Add a node in Saagie cluster

Saagie uses the Kubernetes pods scheduler to dispatch jobs on available nodes. In most situations, you do not need to let the Saagie product know that you created a new node in your cluster.

In specific situations, however, you will need to configure the new node for it to work properly. This article will discuss the following situations:

  • Node with GPU

  • Node dedicated to saagie-common namespace

1. Node with GPU

Saagie supports scheduling jobs on a GPU. This feature has been tested with Saagie’s Python image on the following hardware configurations:

  • Tesla P4 GPU

  • Nvidia drivers v418.67

At the moment, only Nvidia GPUs are supported.The feature might also work with other Nvidia-based hardware configurations, but they have not been tested.

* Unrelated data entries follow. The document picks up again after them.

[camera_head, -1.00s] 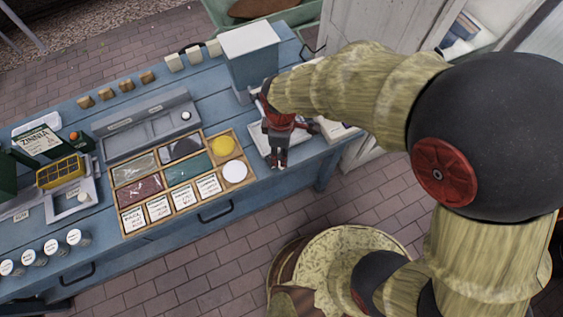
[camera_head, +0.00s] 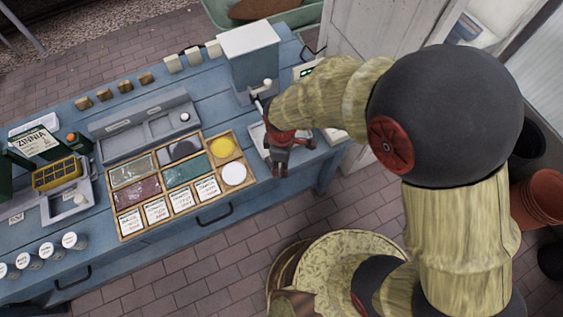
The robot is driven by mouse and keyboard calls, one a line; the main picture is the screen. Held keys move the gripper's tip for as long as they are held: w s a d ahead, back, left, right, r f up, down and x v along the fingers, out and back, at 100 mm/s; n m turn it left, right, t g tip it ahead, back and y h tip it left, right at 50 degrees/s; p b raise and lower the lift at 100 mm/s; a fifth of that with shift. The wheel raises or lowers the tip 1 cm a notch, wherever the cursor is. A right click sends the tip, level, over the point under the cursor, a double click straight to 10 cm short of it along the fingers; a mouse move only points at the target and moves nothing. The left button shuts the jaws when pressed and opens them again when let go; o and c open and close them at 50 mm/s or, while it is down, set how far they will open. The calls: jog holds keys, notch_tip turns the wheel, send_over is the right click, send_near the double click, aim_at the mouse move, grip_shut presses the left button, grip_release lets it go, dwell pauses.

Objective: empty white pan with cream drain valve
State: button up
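A white pan (camera_head: 256,137) lies on the blue bench below the grey hopper, mostly hidden by my gripper. A small cream knob (camera_head: 267,84) shows beside my wrist at the hopper's front; I cannot tell whether it is the drain valve. My gripper (camera_head: 280,172) points down over the pan's front part. Its fingers look close together, but their gap and anything between them cannot be made out. Another pale pan (camera_head: 62,208) with a light knob (camera_head: 80,198) sits at the bench's left. The inside of the pan under my gripper is hidden.
The grey hopper (camera_head: 251,68) with a white lid stands behind my gripper. A wooden compartment tray (camera_head: 122,233) with colored sections and label cards lies to the left. A grey tray (camera_head: 130,146), a yellow seed tray (camera_head: 57,174) and several white-lidded jars (camera_head: 70,241) stand farther left.

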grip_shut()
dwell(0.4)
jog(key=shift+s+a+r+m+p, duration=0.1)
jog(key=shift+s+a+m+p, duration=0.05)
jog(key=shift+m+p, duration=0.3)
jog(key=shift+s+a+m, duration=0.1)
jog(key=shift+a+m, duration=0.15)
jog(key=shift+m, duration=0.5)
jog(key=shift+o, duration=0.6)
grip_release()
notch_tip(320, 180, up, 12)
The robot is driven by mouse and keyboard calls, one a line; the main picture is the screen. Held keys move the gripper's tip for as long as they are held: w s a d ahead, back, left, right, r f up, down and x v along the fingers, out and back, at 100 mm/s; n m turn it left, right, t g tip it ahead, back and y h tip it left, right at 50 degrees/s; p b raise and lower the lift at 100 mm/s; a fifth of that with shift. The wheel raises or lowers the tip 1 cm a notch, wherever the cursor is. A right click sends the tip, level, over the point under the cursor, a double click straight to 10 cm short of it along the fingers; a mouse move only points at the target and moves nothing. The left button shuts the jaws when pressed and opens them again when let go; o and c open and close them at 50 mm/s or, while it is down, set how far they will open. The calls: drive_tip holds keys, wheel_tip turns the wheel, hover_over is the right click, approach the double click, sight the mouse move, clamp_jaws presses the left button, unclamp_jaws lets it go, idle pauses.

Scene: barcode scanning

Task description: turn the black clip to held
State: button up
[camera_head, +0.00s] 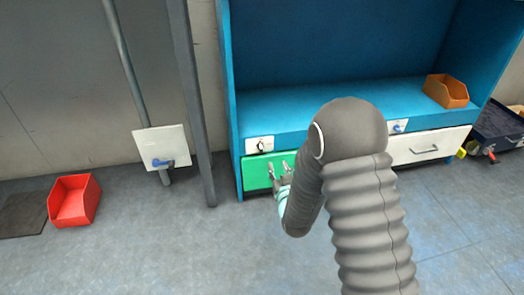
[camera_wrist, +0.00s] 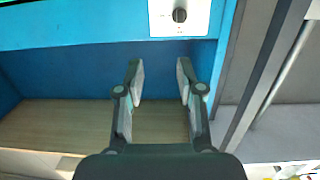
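The black clip (camera_head: 261,146) is a small dark part on a white plate (camera_head: 254,148) on the cabinet's front edge, above the green drawer front. My gripper (camera_head: 278,168) is in front of the green drawer, a little below and right of the clip. In the wrist view my gripper (camera_wrist: 158,72) has its fingers spread apart with nothing between them. The clip lies beyond the fingertips, apart from them.
The blue cabinet (camera_head: 290,104) has a green drawer (camera_head: 254,173) and a white drawer (camera_head: 415,150). A second plate with a blue part (camera_head: 398,127) is to the right. An orange bin (camera_head: 446,91) stands on the shelf. A grey post (camera_head: 190,100) rises left of the cabinet.

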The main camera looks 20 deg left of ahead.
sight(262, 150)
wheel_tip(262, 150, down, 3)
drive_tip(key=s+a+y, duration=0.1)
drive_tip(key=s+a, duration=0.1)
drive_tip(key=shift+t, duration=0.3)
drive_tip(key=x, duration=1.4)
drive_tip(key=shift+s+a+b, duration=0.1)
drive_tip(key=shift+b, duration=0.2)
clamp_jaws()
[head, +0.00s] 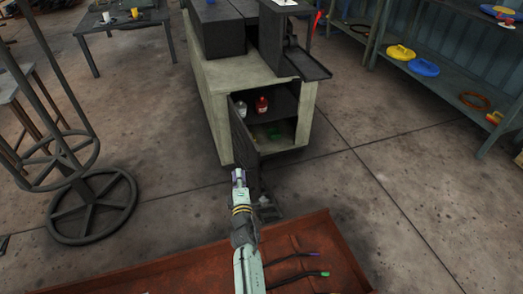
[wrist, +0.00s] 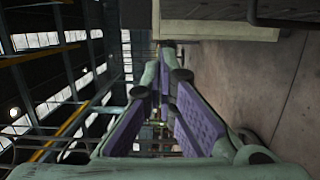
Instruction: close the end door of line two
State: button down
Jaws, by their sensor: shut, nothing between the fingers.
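The pale green cabinet (head: 212,95) stands at the top centre of the head view. Its dark end door (head: 241,132) stands open on the left side of the opening, swung out toward me. Inside are a shelf with a red bottle (head: 262,105) and a pale bottle (head: 241,109). My gripper (head: 239,176) is low in front of the cabinet, close to the door's lower edge; I cannot tell whether they touch. In the wrist view my gripper (wrist: 168,52) has its purple-padded fingers meeting at the tips, with nothing between them. No line number is readable.
A rusty orange surface (head: 165,275) with thin rods lies below my arm. Shelving (head: 450,75) with yellow and blue items is at the right. The floor right of the cabinet is clear.

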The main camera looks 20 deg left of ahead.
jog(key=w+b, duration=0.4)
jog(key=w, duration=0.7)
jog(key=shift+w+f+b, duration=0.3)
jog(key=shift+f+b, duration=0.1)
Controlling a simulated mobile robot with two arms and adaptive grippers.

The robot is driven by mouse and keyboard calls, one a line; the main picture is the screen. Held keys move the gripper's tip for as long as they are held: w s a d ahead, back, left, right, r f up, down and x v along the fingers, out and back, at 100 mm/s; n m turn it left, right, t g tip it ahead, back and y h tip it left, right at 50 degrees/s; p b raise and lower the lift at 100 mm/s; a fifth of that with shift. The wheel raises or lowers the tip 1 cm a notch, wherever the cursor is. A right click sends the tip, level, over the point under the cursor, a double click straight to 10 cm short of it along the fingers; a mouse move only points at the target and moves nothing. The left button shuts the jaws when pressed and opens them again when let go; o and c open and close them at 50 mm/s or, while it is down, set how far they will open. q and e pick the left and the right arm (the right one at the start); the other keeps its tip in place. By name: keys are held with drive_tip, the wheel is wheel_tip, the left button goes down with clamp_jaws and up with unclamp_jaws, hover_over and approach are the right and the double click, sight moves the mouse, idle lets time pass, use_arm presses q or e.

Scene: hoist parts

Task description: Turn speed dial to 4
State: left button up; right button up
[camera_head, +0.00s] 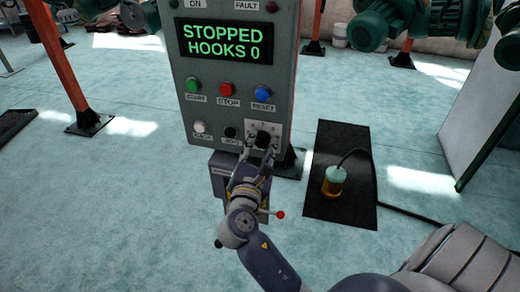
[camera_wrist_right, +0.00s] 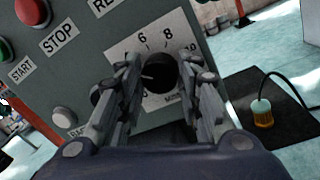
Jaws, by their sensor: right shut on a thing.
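The speed dial is a black round knob (camera_wrist_right: 161,70) on a white scale plate (camera_wrist_right: 122,46) in the right wrist view. The numbers 6, 8 and 10 show along the plate's top and right. A pale mark on the knob points left, but a finger hides the numbers there, so I cannot read the setting. In the head view the dial (camera_head: 262,135) is at the panel's lower right. My right gripper (camera_head: 256,150) is shut on the knob, one finger on each side. My left gripper is not in view.
The grey control panel (camera_head: 196,118) has a display reading STOPPED HOOKS 0. Green (camera_head: 194,86), red (camera_head: 225,89) and blue (camera_head: 263,92) buttons sit above the dial.

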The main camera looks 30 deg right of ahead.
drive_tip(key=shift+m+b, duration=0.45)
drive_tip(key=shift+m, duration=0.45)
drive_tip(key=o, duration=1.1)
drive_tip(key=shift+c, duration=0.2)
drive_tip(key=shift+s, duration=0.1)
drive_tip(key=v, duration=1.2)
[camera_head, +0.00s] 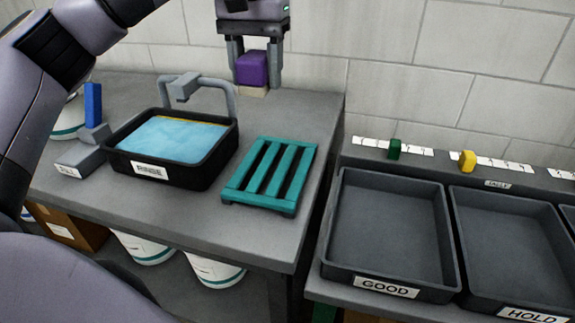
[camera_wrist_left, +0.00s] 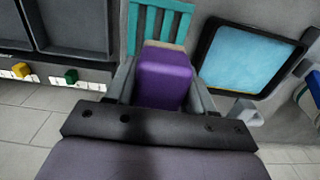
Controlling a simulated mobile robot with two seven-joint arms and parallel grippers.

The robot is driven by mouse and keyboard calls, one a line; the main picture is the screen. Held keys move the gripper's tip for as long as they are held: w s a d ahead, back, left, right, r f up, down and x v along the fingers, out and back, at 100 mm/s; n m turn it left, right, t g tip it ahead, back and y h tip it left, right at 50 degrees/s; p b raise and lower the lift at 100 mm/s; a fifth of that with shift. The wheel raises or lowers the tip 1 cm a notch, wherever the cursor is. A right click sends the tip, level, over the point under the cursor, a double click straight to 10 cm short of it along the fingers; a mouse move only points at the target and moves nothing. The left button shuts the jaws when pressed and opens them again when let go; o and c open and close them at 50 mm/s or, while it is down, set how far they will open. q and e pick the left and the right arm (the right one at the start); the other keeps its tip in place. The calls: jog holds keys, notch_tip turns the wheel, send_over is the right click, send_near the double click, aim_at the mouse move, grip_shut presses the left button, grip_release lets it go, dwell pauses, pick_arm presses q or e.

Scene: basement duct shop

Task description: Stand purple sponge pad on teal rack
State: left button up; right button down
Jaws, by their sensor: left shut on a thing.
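A purple sponge pad (camera_head: 252,68) with a pale beige layer at its lower end is held upright in my left gripper (camera_head: 254,74). The gripper's two fingers are shut on its sides. It is behind the teal rack, near the wall end of the bench. The teal slatted rack (camera_head: 270,174) lies on the bench's right part and is empty. In the left wrist view the purple sponge pad (camera_wrist_left: 164,78) fills the space between the fingers, and the teal rack (camera_wrist_left: 160,20) shows beyond it, partly hidden. My right gripper is not in view.
A black rinse basin (camera_head: 205,170) with blue water stands left of the rack, with a grey faucet (camera_head: 184,86) behind it. A blue-handled grey device (camera_head: 88,140) is farther left. Trays labelled GOOD (camera_head: 388,230) and HOLD (camera_head: 515,250) are at the right.

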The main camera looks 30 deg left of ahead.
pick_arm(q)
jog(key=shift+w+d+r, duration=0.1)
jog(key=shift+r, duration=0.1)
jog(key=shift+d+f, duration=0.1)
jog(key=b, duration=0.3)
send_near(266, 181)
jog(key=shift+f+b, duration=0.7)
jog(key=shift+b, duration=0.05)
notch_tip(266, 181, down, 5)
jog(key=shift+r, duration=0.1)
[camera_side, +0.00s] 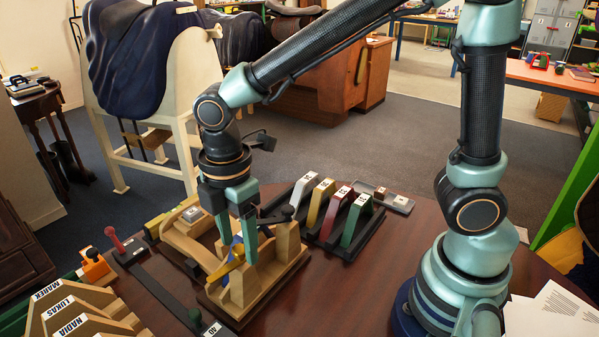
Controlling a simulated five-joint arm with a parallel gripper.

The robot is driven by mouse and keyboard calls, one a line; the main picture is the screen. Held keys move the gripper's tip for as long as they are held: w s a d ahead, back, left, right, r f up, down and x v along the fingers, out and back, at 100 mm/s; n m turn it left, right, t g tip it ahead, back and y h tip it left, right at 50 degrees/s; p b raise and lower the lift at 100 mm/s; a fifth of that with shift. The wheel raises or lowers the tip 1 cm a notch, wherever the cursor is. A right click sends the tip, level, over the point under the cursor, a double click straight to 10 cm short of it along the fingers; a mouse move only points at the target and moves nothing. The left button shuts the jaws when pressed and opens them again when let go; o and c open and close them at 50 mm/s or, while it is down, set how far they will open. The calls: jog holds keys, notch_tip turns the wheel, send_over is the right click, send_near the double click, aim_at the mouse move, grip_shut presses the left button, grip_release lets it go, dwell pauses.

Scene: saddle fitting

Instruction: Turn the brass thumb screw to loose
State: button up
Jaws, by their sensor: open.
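A wooden fixture (262,292) with upright blocks stands on the table, left of the middle. My gripper (238,246) points down over it, its two teal fingers apart. A yellow, brass-coloured piece (226,268) slants across the fixture just below and left of the fingertips. A small blue part (237,250) shows between the fingers. I cannot clearly make out the brass thumb screw; the fingers and wooden blocks cover part of that spot. I cannot tell whether the fingers touch anything.
A black rack holds white, yellow, red (338,214) and green upright pieces right of the fixture. A grey tray (401,205) lies behind it. A dark bar with a red knob (114,239) and named wooden holders (75,302) are left. The table front between fixture and my base is clear.

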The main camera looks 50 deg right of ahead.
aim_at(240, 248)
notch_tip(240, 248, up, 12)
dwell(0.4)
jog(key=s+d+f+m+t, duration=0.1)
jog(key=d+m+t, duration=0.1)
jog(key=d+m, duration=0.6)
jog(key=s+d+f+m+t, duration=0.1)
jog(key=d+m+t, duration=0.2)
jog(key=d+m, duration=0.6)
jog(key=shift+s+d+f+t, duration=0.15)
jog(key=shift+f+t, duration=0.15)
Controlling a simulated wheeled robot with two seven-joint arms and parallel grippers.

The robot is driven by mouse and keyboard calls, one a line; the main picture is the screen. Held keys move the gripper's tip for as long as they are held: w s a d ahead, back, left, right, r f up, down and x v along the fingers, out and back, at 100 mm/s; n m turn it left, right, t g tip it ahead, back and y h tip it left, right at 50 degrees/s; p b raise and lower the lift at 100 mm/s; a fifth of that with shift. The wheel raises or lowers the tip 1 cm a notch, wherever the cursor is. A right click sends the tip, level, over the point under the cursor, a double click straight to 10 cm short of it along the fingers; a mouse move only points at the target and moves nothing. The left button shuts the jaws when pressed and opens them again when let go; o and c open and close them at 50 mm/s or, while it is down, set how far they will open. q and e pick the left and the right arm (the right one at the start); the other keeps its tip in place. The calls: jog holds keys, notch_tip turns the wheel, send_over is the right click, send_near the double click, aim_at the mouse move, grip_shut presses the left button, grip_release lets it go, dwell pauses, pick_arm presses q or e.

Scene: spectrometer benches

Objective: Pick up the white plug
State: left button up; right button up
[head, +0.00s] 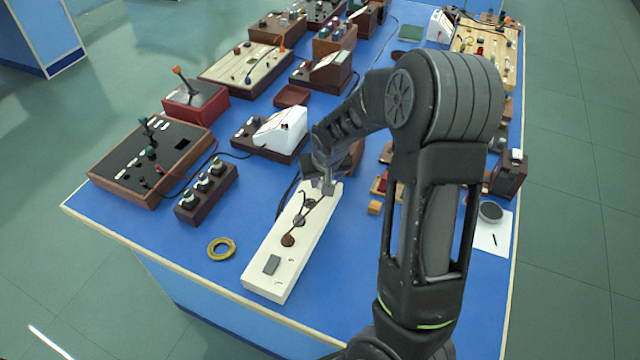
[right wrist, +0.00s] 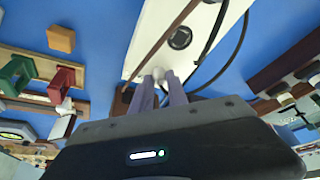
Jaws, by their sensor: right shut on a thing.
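My right gripper (head: 325,186) reaches down over the far end of a long cream-white board (head: 268,251) on the blue bench. In the right wrist view its two fingers (right wrist: 160,84) are close together. A small white piece, which looks like the white plug (right wrist: 159,74), sits between the fingertips, so the gripper is shut on it. In the head view the plug is too small and covered to make out. I cannot tell whether it touches the board. My left gripper is not in view.
A dark block with several round terminals (head: 207,193) and a yellow ring (head: 221,248) lie left of the board. A white-faced meter (head: 281,128) stands behind it. Black cables run beside the board. Small wooden blocks (head: 375,207) lie to the right. The front left bench corner is clear.

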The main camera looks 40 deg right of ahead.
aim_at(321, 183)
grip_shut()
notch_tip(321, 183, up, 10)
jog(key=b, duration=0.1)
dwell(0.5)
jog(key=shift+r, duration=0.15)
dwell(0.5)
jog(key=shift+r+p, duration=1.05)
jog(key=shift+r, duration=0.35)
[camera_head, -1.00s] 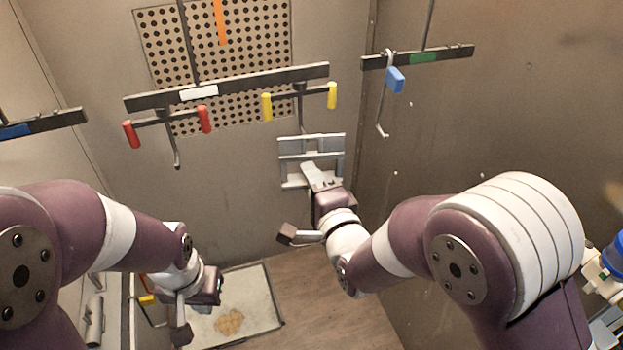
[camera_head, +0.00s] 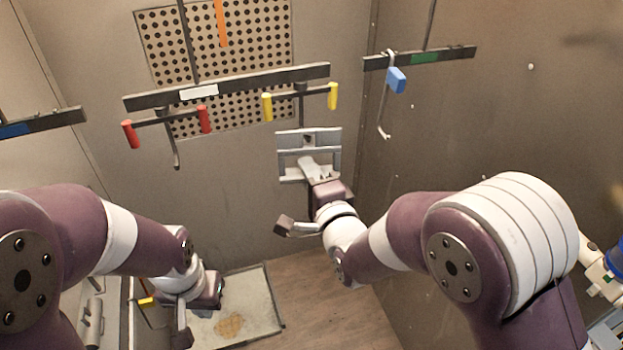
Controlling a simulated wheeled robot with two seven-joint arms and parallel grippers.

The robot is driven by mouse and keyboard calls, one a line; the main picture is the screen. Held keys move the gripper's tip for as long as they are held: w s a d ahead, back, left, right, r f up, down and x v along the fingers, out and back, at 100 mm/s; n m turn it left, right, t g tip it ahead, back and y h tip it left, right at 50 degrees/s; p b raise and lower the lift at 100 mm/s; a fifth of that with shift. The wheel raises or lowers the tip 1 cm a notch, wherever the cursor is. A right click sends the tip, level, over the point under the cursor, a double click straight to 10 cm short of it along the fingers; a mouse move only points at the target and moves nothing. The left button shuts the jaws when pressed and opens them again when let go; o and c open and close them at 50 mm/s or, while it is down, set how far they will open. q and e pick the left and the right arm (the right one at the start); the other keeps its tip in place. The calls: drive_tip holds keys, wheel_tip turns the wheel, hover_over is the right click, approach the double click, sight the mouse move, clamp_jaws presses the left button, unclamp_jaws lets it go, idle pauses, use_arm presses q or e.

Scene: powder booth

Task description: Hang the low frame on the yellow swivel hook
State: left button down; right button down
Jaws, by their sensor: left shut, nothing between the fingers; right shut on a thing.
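The grey metal frame (camera_head: 309,133) is upright in my right gripper (camera_head: 312,172), which is shut on its lower part. The yellow swivel hook (camera_head: 301,93) has two yellow handles and hangs from the dark bar just above the frame. The frame's top covers the hook's lower end, so I cannot tell whether they touch. My left gripper (camera_head: 182,318) is low on the left, shut and empty, over the edge of a pale tray; its fingertips are hard to make out.
The red-handled hook (camera_head: 168,121) hangs left of the yellow one on the same bar (camera_head: 240,84). A hook with a blue handle (camera_head: 396,80) hangs from the right bar. A pale tray (camera_head: 262,300) with a tan patch lies on the floor. The right wall is close to my right arm.

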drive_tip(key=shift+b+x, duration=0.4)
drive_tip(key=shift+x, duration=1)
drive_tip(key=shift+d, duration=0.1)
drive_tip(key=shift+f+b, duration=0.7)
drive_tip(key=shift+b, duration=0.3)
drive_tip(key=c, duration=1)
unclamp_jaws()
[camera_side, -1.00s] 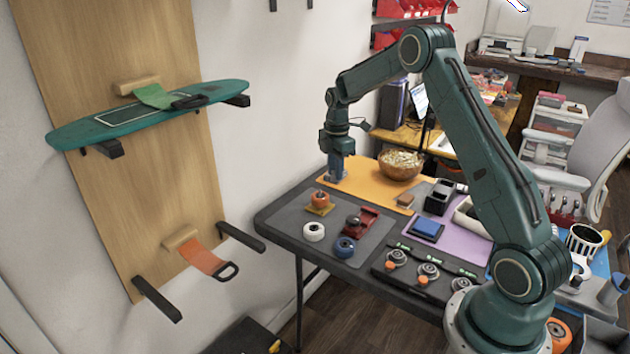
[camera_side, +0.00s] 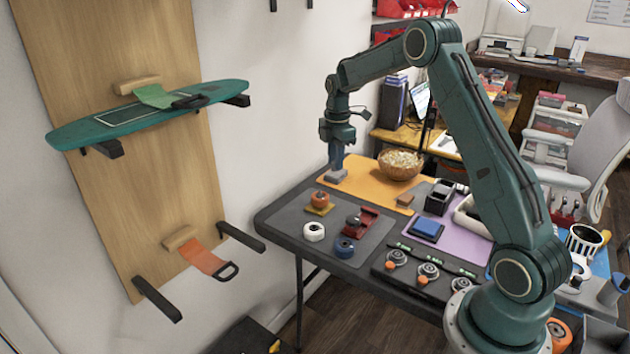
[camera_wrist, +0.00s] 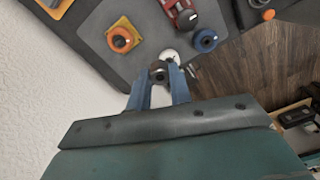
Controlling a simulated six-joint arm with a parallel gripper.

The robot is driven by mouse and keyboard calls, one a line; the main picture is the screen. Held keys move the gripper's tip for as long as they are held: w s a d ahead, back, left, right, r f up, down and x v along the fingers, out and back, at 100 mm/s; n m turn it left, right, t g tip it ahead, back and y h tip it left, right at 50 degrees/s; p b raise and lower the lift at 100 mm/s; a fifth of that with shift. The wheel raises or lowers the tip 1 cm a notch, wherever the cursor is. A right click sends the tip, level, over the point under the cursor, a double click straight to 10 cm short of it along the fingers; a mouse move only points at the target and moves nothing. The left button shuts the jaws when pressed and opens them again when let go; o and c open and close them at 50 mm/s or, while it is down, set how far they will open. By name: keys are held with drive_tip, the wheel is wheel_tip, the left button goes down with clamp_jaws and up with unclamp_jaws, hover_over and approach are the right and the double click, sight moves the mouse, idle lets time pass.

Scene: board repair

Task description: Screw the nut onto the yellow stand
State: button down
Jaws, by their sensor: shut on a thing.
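The yellow stand (camera_side: 311,210) is a small square base on the dark grey mat, with an orange wheel (camera_side: 320,198) on it. The stand (camera_wrist: 113,23) and orange wheel (camera_wrist: 121,40) show at the upper left of the wrist view; a dark centre shows in the wheel. My gripper (camera_wrist: 160,78) is shut on a small dark nut (camera_wrist: 159,69) between its blue fingertips. The nut is too small to see there.
A white wheel (camera_side: 314,232), a blue wheel (camera_side: 345,247) and a red holder (camera_side: 367,217) share the dark grey mat (camera_side: 285,223). A wooden bowl (camera_side: 400,168) stands on the orange mat (camera_side: 370,185). A dark tray (camera_side: 400,282) with orange-topped parts is at the front.

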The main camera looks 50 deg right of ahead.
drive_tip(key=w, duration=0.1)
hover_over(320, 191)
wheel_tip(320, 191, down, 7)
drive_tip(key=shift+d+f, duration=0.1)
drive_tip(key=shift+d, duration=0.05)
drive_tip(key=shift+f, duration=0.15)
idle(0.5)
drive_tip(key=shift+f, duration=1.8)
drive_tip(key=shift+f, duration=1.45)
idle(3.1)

If you are adding a node with GPU computation capabilities, you must configure:

  • Kubernetes Node resource

  • Saagie settings

  • Kubernetes admission controller configuration (if not already done)

1.1. Node resource configuration

The following taint must be present for the node resource: nvidia.com/gpu=present:NoSchedule.

Run following command to add the taint:

kubectl taint nodes [NODE_NAME] nvidia.com/gpu=present:NoSchedule

See Kubernetes taint and toleration for more information.

1.2. Saagie settings

You must activate GPU support in the Saagie settings component for each platform where jobs using GPU can be scheduled.

Run the following queries to update your settings, replacing the text as follows:

  • <realm> is the prefix that was determined during Saagie installation.

  • <saagie_host> is your Saagie URL.

  • <username> and <password> must be the credentials of an admin user.

  • <platform_id> is the id of the platform being configured.

# Authentication Query
TOKEN = curl -X POST -H "Content-Type:application/json" -H "Saagie-Realm:<realm>" https://<saagie_host>/authentication/api/open/authenticate --data '{"login":"<username>", "password":"<password>"}'

# Query enabling GPU setting
curl -X POST -H "Content-Type:application/json" -H "Saagie-Realm:<realm>" -H "Authorization: Bearer $TOKEN" https://<saagie_host>/settings/api/v1/settings/platform/<platform_id>/gpu --data '{"hasGpuNode":true}'

Finally, retrieve your configuration status, making sure to replace <realm>, <saagie_host>, and <platform_id>:

# Query reading GPU setting
curl -X GET -H "Content-Type:application/json" -H "Saagie-Realm:<realm>" -H "Authorization: Bearer $TOKEN" https://<saagie_host>/settings/api/v1/settings/platform/<platform_id>/gpu

1.3. Admission controller

The ExtendedResourceToleration admission controller must be activated on the Kubernetes cluster in order to schedule jobs on the GPU node.

See Kubernetes reference documentation for more information.

2. Node(s) dedicated to the saagie-common namespace

During the installation process, you have the choice to dedicate nodes to the pod responsible for running the saagie-common namespace.

If you did not choose to dedicate nodes to saagie-common namespace, or you do not want to dedicate the node you are adding to saagie-common namespace, then no action is required.

When a node is dedicated to the saagie-common namespace, the Saagie platform will run solely from that node. A node with the saagie-common label will not run anything other than the Saagie platform.

If you need to dedicate multiple nodes to the saagie-common namespace, make sure that all dedicated nodes have same label or value pairs.

If you installed Saagie without dedicating nodes to the saagie-common namespace and would like to do so now, contact Saagie.